• WHAT THE TASK REQUIRES: Copy every line of the records below where the word "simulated" occurs.

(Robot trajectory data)
_ _ _
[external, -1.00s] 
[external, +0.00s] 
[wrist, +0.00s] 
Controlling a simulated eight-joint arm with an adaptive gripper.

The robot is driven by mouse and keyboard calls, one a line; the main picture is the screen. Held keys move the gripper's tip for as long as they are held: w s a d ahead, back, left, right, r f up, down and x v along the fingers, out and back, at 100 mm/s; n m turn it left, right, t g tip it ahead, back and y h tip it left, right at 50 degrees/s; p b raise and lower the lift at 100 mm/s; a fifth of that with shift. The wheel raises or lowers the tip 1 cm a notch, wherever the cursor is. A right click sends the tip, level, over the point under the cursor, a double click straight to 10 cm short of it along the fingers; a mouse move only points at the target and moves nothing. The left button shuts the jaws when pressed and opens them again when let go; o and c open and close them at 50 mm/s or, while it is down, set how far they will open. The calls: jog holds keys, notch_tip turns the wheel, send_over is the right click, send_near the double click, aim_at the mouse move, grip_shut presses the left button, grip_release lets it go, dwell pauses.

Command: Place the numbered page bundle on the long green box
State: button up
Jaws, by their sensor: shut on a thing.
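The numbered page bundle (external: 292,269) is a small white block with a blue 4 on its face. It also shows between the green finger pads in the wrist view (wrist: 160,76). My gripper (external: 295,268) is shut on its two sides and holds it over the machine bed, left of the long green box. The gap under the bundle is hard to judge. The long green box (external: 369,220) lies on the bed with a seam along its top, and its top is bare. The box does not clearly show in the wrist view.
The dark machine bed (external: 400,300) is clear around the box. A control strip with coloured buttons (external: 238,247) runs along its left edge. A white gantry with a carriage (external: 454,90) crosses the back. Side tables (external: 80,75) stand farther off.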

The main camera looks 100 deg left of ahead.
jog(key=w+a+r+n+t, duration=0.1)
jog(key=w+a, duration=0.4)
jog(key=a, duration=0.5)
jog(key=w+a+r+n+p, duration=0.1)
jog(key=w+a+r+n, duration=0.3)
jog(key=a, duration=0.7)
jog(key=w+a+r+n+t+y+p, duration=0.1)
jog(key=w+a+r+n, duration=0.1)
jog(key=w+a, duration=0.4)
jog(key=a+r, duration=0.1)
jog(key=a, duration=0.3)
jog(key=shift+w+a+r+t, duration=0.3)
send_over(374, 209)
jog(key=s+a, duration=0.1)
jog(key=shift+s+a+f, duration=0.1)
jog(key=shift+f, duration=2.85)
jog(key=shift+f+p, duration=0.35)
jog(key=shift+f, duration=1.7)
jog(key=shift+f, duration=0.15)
_ _ _
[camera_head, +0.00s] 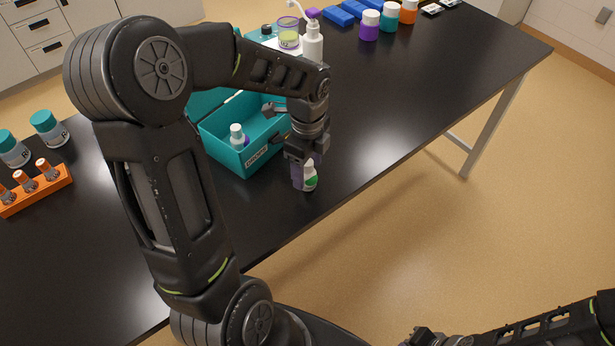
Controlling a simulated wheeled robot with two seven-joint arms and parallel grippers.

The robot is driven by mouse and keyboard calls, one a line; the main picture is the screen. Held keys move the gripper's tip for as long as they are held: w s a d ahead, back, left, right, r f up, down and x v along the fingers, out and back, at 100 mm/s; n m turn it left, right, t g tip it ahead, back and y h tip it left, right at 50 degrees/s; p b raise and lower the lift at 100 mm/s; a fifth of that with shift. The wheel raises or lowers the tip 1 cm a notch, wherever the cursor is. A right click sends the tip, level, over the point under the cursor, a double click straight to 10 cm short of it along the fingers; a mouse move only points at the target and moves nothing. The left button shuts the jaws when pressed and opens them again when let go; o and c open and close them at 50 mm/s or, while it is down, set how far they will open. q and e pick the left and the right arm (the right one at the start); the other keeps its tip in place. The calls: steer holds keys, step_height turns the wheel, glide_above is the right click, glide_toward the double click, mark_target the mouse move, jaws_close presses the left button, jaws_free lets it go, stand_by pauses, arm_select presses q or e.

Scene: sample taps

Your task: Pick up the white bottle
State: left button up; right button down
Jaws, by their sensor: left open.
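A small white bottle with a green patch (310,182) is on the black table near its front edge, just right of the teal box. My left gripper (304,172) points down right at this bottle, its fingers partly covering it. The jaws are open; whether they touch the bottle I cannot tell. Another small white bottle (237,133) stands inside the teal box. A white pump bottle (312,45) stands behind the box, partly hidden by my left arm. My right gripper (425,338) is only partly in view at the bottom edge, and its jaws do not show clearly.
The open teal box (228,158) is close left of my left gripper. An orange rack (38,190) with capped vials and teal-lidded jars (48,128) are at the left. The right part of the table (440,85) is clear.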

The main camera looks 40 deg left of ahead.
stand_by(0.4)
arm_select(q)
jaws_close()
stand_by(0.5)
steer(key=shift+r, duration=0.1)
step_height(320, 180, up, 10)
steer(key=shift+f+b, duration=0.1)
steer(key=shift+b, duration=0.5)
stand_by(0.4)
_ _ _
• RESULT OF THIS TASK:
Controlling a simulated eight-joint arm with an adaptive gripper.
Controlling a simulated wheeled robot with two seven-joint arms and parallel grippers.

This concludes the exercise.